Problem to solve
Repeat only the lines below from the one that contains "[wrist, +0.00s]" through the final line, exactly. Omit pictures.

Data lines
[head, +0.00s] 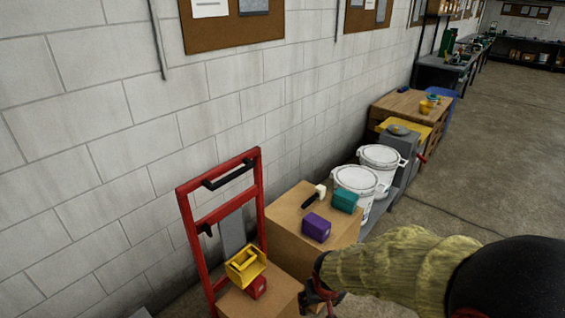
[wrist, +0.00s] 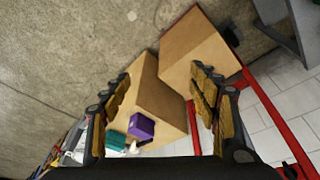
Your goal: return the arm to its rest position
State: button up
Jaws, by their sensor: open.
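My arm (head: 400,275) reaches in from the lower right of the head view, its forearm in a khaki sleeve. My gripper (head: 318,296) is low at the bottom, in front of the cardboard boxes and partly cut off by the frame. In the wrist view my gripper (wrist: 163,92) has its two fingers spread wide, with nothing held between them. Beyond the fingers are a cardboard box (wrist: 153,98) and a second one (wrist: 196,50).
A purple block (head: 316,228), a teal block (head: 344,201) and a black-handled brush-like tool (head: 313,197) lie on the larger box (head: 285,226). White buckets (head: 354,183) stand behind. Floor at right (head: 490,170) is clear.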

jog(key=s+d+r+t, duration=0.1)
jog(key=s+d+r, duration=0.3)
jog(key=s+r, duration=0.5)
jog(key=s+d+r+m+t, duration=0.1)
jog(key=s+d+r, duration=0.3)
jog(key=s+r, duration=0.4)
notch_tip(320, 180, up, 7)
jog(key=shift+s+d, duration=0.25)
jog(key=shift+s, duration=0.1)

Right answer
[wrist, +0.00s] 
Your goal: return the arm to its rest position
State: button up
Jaws, by their sensor: open.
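My arm (head: 400,275) reaches in from the lower right of the head view, its forearm in a khaki sleeve. My gripper (head: 318,296) is low at the bottom, in front of the cardboard boxes and partly cut off by the frame. In the wrist view my gripper (wrist: 163,92) has its two fingers spread wide, with nothing held between them. Beyond the fingers are a cardboard box (wrist: 153,98) and a second one (wrist: 196,50).
A purple block (head: 316,228), a teal block (head: 344,201) and a black-handled brush-like tool (head: 313,197) lie on the larger box (head: 285,226). White buckets (head: 354,183) stand behind. Floor at right (head: 490,170) is clear.

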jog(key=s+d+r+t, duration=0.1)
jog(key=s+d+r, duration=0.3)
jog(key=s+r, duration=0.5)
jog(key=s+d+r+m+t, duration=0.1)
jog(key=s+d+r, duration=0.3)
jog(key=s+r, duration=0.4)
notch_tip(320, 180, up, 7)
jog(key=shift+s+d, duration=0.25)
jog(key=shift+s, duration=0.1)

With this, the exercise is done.